In LA we stayed at a motel with rooms arranged around a pool. John Sebastian, whom I had wrongly taken for a New Yorker (he was born there), showed up for a visit with his new girlfriend. Catherine was a stunning blonde with penetrating eyes and an amazing mouth, always smiling. She seemed too young for him, probably 18 or 19, but otherwise a perfect foil for the charismatic Sebastian. It turned out that they had bought a little house in Tarzana; their shared obsession was tie-dye. John, egged on by Catherine, asked me for one of my white boiler-suits so they could tie-dye it for me.

John also wanted to play me his latest song, a work-in-progress. He picked up a guitar and shuffled his chair near to me, so that he was, I felt, as an Englishman, rather too close. Look at the photos of John and the young Dylan playing together in Doug Gilbert’s sublime photo book
Forever Young
. They each hold the other’s gaze, merely inches apart. They share a level of intimacy I yearned for but was unable to cope with in reality. John looked into my eyes, held my gaze and began.

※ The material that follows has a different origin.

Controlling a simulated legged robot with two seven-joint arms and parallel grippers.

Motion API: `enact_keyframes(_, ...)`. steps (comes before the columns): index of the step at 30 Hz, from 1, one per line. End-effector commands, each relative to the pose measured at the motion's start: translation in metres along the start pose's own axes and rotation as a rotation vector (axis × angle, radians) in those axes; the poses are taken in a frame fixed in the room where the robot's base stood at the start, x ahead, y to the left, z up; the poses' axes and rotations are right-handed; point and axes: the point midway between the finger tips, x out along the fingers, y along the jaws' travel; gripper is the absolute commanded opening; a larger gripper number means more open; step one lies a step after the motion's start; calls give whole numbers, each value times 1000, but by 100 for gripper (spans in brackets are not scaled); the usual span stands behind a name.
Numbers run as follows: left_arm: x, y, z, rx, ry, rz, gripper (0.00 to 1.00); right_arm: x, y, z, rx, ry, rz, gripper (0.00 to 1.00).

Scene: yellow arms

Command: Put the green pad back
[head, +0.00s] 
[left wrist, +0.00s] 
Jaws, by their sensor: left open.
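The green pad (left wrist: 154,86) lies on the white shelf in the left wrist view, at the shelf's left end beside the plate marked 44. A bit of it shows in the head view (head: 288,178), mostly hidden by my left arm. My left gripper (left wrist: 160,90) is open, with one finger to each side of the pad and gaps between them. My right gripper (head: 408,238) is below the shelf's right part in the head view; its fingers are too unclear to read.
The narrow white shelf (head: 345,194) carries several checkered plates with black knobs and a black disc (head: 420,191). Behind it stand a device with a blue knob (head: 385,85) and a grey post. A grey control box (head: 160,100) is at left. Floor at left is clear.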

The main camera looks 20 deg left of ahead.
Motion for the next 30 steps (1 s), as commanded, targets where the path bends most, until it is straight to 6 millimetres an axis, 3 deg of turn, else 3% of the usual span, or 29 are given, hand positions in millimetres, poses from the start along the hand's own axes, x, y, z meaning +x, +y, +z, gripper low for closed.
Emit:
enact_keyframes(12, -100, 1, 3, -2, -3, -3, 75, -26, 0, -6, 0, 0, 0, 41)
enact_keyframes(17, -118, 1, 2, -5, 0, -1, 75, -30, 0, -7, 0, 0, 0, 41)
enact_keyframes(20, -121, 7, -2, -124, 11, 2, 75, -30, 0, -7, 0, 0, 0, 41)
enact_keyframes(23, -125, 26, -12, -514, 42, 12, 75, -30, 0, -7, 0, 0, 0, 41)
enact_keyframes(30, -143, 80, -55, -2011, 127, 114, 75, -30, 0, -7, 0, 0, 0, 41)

‘Welcome back,’ he sang. The song was lovely, but it put me in excruciating discomfort, seeming to be aimed at me in particular. I thought back to my friend Richard Stanley, and how he had misinterpreted my playing him ‘Welcome’ from
Tommy
. Now it was my turn.

Catherine lay back on the bed looking like Monroe reborn. I would have happily gazed at her, but John’s earnest eyes held me in a vice. When the song was finished, he asked what I thought of it; did I have anything to contribute? I was almost ready to scream. For whatever reason, this level of intimacy between musicians and fellow songwriters has never been possible for me. Suffocated by feelings, I was unable to say a word. Catherine got up, they said their affectionate goodbyes, grabbed my white boiler-suit and left.

Alone in my room I drank too much that night, and tried to work out why it was that after half a bottle of cognac I felt such regret at not being able to manage co-writing. The truth is that, drunk or sober, it’s out of my emotional range. I’m a loner, and never more so than when I’m in creative mode. I fell into a stupor and dreamt about John Sebastian’s girlfriend.